• **TASK PROMPT**
Start at the line holding "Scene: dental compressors", stop at the line holding "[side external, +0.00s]", and repeat those lines exactly, both ends included; skip the pictures.
━━━━━━━━━━
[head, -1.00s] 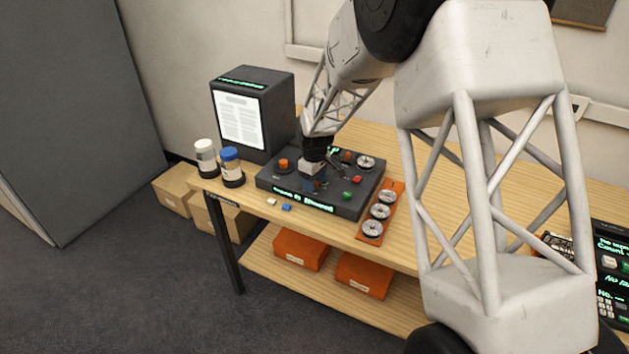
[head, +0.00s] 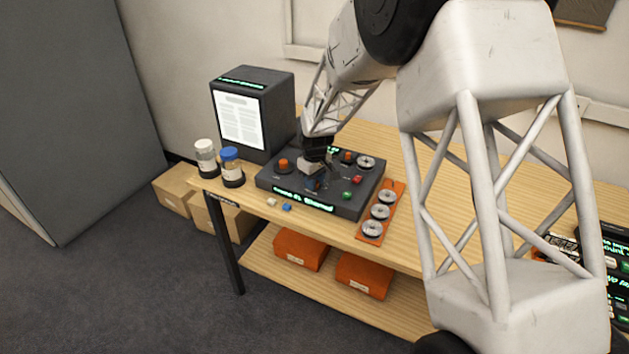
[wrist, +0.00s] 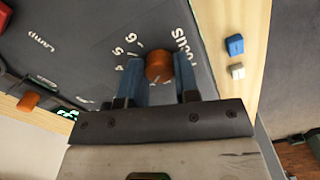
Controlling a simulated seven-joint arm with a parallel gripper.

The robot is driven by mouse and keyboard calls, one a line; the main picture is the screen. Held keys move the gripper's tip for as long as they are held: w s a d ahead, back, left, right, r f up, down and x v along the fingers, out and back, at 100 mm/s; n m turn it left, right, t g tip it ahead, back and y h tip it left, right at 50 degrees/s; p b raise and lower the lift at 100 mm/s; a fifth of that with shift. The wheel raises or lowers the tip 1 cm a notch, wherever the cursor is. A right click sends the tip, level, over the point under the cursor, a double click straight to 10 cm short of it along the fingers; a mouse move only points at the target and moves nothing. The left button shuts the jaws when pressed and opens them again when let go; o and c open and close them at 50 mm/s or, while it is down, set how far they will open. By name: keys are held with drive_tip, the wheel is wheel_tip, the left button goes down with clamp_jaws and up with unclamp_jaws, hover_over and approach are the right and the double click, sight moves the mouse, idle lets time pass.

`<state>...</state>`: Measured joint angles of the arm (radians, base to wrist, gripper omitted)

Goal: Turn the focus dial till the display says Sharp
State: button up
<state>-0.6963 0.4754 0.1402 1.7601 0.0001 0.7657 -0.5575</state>
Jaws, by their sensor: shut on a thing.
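The dark control console (head: 270,184) lies on the wooden bench. In the wrist view, the round orange focus dial (wrist: 159,66) sits beside a partly hidden "Focus" label and scale numbers. My gripper (head: 313,184) points down at the console, and its two blue fingers (wrist: 158,78) are shut on the dial, one on each side. The green display strip (head: 302,200) on the console's front shows text too small to read surely. The viewer screen (head: 240,120) behind shows a page with grey lines.
Two jars (head: 232,168) stand left of the console. Small white and blue blocks (head: 287,207) lie at the bench's front edge. An orange tray (head: 367,241) with metal reels is on the right. Another orange knob (head: 283,164) and coloured buttons sit on the console.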

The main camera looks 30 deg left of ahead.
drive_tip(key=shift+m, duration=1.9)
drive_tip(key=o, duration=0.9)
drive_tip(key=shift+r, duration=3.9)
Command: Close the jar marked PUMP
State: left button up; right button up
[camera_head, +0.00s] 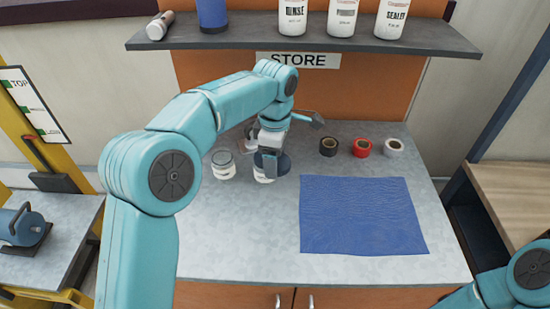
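My left gripper (268,165) points down over the counter, at a dark blue round disc (283,163) that looks like a lid. A white jar (264,179) shows just below the disc, mostly hidden. I cannot tell whether the disc touches the jar or whether the fingers are closed on it. A second white jar (223,171) with a grey top stands upright to the left, apart from the gripper. No PUMP marking is readable on either jar. My right gripper is out of view; only part of that arm shows at the lower right.
A blue mat (362,215) lies on the grey counter (240,245). Black (328,147), red (362,148) and white (393,147) tape rolls stand behind it. A shelf (300,44) with bottles overhangs the back.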

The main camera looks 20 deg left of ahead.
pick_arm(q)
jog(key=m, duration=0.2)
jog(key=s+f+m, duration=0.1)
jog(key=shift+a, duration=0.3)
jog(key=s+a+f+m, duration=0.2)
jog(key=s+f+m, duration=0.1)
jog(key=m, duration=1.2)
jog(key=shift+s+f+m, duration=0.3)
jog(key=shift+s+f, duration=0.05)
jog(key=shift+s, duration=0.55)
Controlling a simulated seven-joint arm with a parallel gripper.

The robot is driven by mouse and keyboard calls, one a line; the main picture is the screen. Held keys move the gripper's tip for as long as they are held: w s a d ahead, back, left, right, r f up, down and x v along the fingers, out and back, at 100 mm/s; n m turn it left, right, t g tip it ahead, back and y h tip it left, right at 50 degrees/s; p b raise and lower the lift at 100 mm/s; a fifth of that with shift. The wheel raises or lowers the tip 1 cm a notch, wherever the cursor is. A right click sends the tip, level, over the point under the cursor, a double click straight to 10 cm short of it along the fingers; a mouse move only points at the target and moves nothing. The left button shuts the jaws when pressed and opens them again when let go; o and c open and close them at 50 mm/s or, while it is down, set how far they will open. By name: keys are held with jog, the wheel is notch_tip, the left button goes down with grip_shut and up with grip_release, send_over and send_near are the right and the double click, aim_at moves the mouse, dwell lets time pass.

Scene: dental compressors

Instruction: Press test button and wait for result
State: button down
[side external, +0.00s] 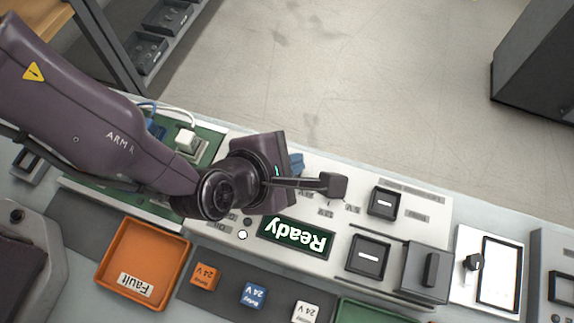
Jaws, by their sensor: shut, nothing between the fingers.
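A light test panel runs across the middle of the bench. Its dark green display (318,242) reads "Ready", upside down in the picture. Two dark square switches with white dashes sit right of the display, an upper one (383,204) and a lower one (367,257). I cannot tell which control is the test button; the small labels are unreadable. My gripper (297,164) is over the panel's upper left part, left of both switches.
An orange tray (176,247) labelled "Fault" stands lower left. Orange (205,275), blue (253,294) and white (306,312) relay blocks lie on a dark strip. A green tray (350,307) shows at the bottom. A dark raised block (424,274) stands right of the lower switch.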

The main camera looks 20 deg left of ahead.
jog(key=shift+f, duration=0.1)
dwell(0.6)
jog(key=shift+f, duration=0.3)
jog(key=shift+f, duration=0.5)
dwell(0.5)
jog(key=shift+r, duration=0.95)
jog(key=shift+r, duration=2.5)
━━━━━━━━━━
• **RESULT FOR THIS TASK**
Scene: dental compressors

Instruction: Press test button and wait for result
State: button down
[side external, +0.00s] 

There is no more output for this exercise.